Friday, November 21, 2008

This Week in Bank Failures

It was banks vs. autos this week as a few members of Congress wanted to divert $25 billion from the Wall Street bailout fund to the Big Three automakers. That’s in addition to the $25 billion Congress gave the U.S. auto industry less than two months ago. Really, the money was meant for GM, which says it may go broke before the year is over. The administration objected that money being held to keep the banking system from collapsing shouldn’t be spent on just anything. It was a confusing picture in Washington as no one could come up with a convincing scenario by which the government could subsidize a company just because it was being clobbered by its competition. As soon as the GM team got on their private jet to fly back to Detroit, GMAC applied for bank holding company status.

All eyes were on Citi this week as the banking giant unveiled plans to cut its staff to 300,000 workers, 20 percent less than at its peak of two tears ago. The cuts would seem to be nearly enough to keep Citi solvent, yet Wall Street seemed to respond by considering for the first time the prospect of Citi’s failure. It did not help that two more Citi hedge funds failed during the week. Citi’s stock price ended the week below $4, half the level of a week ago and the lowest since 1994. Last night Citi executives told one newspaper they were seriously considering selling off large parts of the company while telling another newspaper that nothing of the kind was on the table.

Other banks announced mass layoffs this week, or were rumored to be planning them. Most were in the United States, but there were others in every part of the world.

Three banks failed tonight, one in Georgia and two in southern California.

In Georgia, The Community Bank had four branches in Loganville, Georgia, and three other small towns east of Atlanta. All deposits from the four branches have been transferred to Bank of Essex of Tappahannock, Virginia.

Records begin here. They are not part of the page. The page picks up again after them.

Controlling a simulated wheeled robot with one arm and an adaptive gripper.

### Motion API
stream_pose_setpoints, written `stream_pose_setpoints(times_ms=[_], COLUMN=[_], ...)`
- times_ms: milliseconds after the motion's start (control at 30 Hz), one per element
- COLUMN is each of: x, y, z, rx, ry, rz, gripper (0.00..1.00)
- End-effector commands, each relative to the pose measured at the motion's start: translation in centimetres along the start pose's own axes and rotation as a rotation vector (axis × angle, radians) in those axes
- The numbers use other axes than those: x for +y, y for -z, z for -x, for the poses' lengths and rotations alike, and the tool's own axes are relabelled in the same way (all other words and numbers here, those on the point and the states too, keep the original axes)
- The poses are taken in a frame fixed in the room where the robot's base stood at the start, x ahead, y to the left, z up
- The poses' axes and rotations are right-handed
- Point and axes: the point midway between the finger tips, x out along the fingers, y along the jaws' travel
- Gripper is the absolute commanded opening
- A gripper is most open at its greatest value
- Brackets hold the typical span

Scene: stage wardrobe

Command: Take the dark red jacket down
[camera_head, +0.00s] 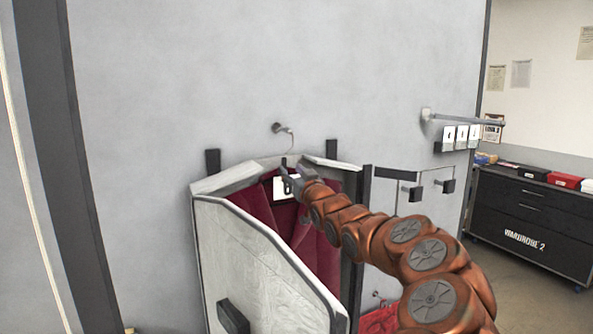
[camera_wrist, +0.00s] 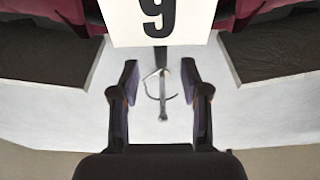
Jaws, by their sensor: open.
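Dark red cloth, apparently the jacket (camera_head: 319,258), hangs against the grey wall between pale, stiff-looking panels (camera_head: 250,258) that hide much of it. A wire hanger hook (camera_head: 290,140) rises above it to a wall peg (camera_head: 278,128). A white number card (camera_head: 279,188) hangs at the collar; in the wrist view the card (camera_wrist: 158,22) reads 9. My gripper (camera_head: 291,179) is at the collar, just under the hook. In the wrist view my gripper (camera_wrist: 159,75) is open, with the hanger's stem and hook (camera_wrist: 160,85) between its fingers, apparently not gripped.
A wall rail with numbered cards (camera_head: 461,137) sticks out at the right, with dark blocks on wires (camera_head: 448,186) below it. A patterned red thing (camera_head: 381,320) is low behind my arm. A black cabinet (camera_head: 530,220) stands far right. The wall above the peg is clear.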

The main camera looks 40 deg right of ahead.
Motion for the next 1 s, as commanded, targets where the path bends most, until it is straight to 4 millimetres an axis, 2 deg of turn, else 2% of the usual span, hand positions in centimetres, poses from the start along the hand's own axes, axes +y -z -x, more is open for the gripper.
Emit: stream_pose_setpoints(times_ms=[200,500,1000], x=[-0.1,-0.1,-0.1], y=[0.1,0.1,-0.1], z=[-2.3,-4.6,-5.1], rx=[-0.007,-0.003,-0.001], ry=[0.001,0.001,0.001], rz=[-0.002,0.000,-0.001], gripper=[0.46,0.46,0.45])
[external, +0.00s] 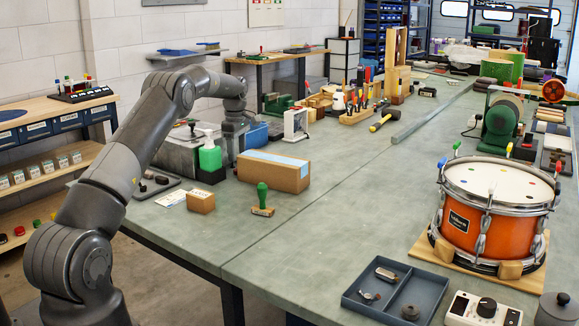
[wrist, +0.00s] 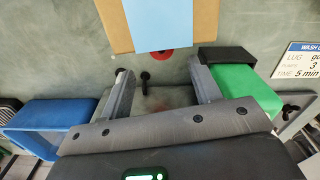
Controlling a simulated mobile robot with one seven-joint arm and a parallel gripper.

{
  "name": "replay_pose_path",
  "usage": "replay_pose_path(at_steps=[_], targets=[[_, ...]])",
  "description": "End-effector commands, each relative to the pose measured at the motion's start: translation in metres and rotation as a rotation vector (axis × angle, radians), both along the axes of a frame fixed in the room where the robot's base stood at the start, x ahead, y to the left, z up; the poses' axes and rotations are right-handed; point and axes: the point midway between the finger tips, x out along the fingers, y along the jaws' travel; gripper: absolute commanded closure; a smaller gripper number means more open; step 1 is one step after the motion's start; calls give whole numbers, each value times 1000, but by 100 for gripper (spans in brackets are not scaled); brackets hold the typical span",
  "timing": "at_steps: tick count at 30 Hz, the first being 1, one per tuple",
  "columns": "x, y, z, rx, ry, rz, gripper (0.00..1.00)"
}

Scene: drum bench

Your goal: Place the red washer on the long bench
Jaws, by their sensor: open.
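The red washer (wrist: 158,55) lies flat on the grey-green surface in the wrist view, partly hidden by the edge of a cardboard box (wrist: 114,28) with a light blue sheet on top. My gripper (wrist: 158,70) is open and empty above the surface, its fingers to either side of the washer. In the external view my gripper is down behind the cardboard box (external: 270,172), its fingertips hidden. I cannot make out the washer there. The grey-green bench (external: 330,215) runs from the foreground to the back; a seam divides its top lengthwise.
A green bottle (external: 210,155) and a blue bin (external: 257,135) stand close to my gripper. A green-handled stamp (external: 262,200) and a small carton (external: 201,201) are nearer the camera. An orange drum (external: 470,222) and grey tray (external: 420,282) are at right. The middle is clear.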

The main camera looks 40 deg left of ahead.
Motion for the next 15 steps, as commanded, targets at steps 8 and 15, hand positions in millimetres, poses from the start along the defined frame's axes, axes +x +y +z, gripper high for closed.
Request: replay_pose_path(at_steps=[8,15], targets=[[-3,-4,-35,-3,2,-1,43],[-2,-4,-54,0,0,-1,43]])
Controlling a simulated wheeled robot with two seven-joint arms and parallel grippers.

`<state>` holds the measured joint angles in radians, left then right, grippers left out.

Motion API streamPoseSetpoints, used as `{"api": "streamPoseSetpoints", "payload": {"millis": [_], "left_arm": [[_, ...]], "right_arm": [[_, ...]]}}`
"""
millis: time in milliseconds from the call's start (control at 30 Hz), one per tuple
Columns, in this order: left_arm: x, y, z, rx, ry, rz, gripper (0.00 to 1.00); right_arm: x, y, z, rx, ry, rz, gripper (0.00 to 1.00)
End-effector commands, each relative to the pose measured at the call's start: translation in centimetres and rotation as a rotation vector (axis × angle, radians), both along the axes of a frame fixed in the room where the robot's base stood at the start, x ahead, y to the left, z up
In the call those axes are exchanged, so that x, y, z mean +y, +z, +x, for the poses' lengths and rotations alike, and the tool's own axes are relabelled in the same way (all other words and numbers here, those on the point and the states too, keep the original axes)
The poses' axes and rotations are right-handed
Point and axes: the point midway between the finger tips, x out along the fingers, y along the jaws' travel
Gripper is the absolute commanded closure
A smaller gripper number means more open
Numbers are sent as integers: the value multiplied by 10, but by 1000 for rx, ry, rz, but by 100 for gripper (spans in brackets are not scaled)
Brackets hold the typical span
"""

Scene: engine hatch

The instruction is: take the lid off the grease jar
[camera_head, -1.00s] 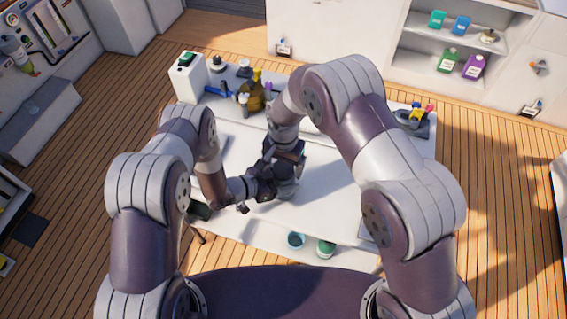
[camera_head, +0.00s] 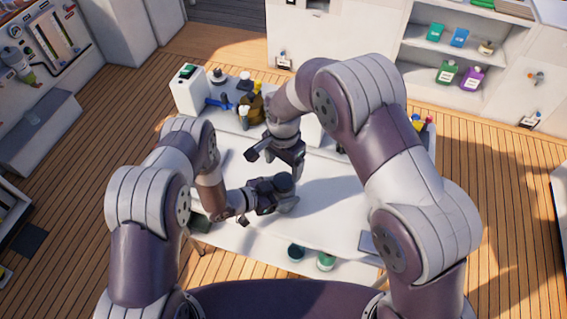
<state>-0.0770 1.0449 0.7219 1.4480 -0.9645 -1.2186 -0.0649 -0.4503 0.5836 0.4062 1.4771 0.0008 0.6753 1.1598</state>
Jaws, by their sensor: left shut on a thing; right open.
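The grease jar (camera_head: 285,184) appears as a grey, round-topped thing standing on the white table in the middle of the picture. My left gripper (camera_head: 268,194) is shut on it from the left, low over the table, and hides part of its side. My right gripper (camera_head: 277,160) is open and empty just above and behind the jar, apart from it. I cannot make out whether the grey top is a separate lid.
A white box (camera_head: 187,91), a brown pot (camera_head: 252,107) and small bottles stand along the table's back left. The white tabletop (camera_head: 325,195) right of the jar is clear.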

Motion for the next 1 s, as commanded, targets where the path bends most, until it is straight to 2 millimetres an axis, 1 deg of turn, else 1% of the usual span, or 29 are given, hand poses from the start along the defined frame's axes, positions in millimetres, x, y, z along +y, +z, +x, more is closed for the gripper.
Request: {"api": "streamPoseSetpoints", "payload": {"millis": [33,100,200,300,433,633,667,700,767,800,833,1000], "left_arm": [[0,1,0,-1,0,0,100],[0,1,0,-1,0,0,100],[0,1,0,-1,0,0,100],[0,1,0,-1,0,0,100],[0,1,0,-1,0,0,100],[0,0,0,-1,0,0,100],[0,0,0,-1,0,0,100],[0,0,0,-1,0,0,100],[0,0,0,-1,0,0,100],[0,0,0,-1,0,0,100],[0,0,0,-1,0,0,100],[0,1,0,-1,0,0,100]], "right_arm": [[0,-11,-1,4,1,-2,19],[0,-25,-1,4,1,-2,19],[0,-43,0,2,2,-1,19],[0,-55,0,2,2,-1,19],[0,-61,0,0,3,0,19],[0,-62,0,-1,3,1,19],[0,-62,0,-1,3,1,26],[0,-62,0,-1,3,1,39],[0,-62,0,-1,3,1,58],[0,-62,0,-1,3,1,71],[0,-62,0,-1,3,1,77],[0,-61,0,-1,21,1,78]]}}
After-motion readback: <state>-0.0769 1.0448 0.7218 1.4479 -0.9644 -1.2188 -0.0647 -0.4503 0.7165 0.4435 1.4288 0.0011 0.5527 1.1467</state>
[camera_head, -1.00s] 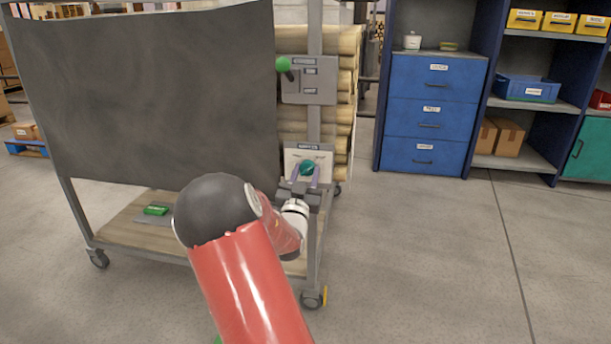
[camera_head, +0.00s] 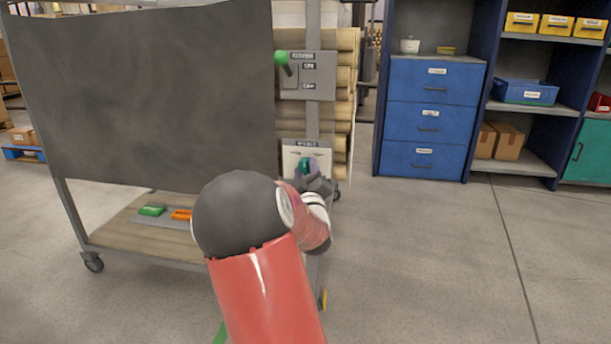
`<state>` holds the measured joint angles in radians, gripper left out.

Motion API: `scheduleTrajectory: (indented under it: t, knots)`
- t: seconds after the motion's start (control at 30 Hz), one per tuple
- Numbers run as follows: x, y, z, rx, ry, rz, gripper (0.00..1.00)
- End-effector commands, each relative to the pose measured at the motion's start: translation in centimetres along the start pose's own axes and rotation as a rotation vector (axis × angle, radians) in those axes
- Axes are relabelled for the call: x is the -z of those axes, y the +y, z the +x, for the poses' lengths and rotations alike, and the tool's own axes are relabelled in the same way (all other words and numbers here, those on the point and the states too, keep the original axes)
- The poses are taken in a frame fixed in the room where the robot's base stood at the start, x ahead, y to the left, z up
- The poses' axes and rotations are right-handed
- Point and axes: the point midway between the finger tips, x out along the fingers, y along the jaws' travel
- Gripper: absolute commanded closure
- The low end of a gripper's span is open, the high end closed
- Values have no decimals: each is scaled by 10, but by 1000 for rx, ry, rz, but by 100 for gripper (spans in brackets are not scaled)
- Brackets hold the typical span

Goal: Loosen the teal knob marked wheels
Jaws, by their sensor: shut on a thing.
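The teal knob (camera_head: 305,165) sits on a pale plate (camera_head: 320,154) fixed to the cart's post, under a dark label strip that seems to read wheels. My gripper (camera_head: 307,172) is at the knob from the near side, with its fingers shut around it. The fingers and wrist hide part of the knob and the lower part of the plate. My red arm with its dark round joint covers the cart's lower right corner.
Above the plate is a grey panel (camera_head: 309,76) with a green-knobbed lever (camera_head: 281,57). The cart's lower shelf (camera_head: 130,232) holds a green block (camera_head: 152,210) and an orange block (camera_head: 181,214). Blue drawers (camera_head: 430,118) stand behind right. Floor (camera_head: 430,260) at right is clear.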

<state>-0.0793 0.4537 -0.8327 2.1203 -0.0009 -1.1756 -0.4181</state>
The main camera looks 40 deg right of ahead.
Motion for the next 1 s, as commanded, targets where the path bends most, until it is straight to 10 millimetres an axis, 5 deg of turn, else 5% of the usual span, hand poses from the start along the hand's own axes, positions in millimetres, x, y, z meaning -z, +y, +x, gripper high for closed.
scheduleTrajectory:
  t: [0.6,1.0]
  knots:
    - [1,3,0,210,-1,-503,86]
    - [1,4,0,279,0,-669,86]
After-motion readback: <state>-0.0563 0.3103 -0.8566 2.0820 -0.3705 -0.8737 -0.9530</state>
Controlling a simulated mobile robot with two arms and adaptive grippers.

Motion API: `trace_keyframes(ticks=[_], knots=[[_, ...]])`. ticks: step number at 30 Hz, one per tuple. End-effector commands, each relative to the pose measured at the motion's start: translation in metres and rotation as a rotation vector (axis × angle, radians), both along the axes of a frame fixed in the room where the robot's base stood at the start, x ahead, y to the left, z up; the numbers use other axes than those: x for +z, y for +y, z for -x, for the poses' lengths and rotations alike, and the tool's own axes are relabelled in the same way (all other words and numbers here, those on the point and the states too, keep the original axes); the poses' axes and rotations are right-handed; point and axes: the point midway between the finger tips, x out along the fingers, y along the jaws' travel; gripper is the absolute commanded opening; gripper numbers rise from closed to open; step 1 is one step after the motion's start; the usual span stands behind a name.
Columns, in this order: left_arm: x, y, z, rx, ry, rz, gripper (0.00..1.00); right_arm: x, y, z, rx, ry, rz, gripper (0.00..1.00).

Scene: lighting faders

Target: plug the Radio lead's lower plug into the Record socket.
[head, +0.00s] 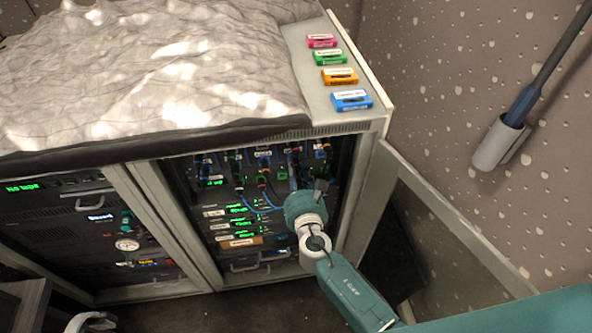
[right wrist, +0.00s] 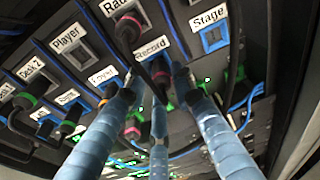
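In the right wrist view, the Radio lead's upper plug (right wrist: 130,28), dark with a red band, sits in the Radio socket. Its dark cable (right wrist: 147,72) runs down between my fingers. A red-banded plug (right wrist: 160,73) shows just below the Record label (right wrist: 152,48); I cannot tell whether it is seated in the Record socket, which is hidden. My right gripper (right wrist: 156,82) has its blue fingers spread around this spot, with gaps between the tips. In the head view my right gripper (head: 303,183) reaches into the patch panel and hides part of it. My left gripper is not visible.
Player (right wrist: 75,57) and Stage (right wrist: 214,40) sockets look empty. Other plugs and blue cables (right wrist: 245,95) crowd around. The rack's open door (head: 425,215) stands right of my arm. Coloured cartridges (head: 338,76) lie on the rack top. A wall tube (head: 500,145) is at right.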

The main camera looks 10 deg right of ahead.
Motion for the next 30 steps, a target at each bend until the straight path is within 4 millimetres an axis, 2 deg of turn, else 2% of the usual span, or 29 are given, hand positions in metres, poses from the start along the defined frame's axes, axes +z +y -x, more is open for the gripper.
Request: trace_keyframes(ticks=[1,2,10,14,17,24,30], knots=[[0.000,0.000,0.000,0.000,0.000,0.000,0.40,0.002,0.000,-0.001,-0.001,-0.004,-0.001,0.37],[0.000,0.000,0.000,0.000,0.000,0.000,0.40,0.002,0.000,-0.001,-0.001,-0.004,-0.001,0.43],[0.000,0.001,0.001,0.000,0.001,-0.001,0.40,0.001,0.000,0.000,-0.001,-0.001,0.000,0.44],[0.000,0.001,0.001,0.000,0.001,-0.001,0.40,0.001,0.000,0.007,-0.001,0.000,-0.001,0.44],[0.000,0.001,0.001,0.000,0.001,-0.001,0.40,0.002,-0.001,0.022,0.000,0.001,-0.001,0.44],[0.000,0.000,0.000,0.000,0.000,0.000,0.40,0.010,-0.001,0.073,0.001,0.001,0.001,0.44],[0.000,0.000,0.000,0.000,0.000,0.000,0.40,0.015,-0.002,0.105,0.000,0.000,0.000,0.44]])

Like the two other banks that failed recently in Georgia, The Community Bank suffered from the real estate market in Georgia, which began to decline two years before the rest of the country. The Community Bank had $409 million in construction loans and only about $100 million in other loans. Bank of Essex is a smaller bank, a community bank with 13 offices across Virginia.

The two California banks that failed tonight were considerably larger. Downey Savings and Loan of Newport Beach had $9.7 billion in deposits, and PFF Bank of Pomona had $2.4 billion in deposits. Both banks are being acquired relatively intact by U.S. Bank, one of the largest banks in the country with offices in 27 states. Both banks are relatively old. Downey was founded in 1957 and was one of the first banks to emphasize placing branches in shopping centers. PFF was said to be the oldest bank in Southern California. It was founded in 1892, when the region was dominated by citrus groves.

Downey’s problems were linked to option ARMs, a kind of home mortgage that allows borrowers to decide the size of each monthly payment. PFF’s problems stemmed from real estate development loans. California’s real estate market has fallen the most of any area in the country.

This is the first time this year the FDIC has closed three unrelated banks on the same day. Part of the reason, I have to imagine, is that the FDIC is hoping not to be closing any banks a week from now during a holiday weekend.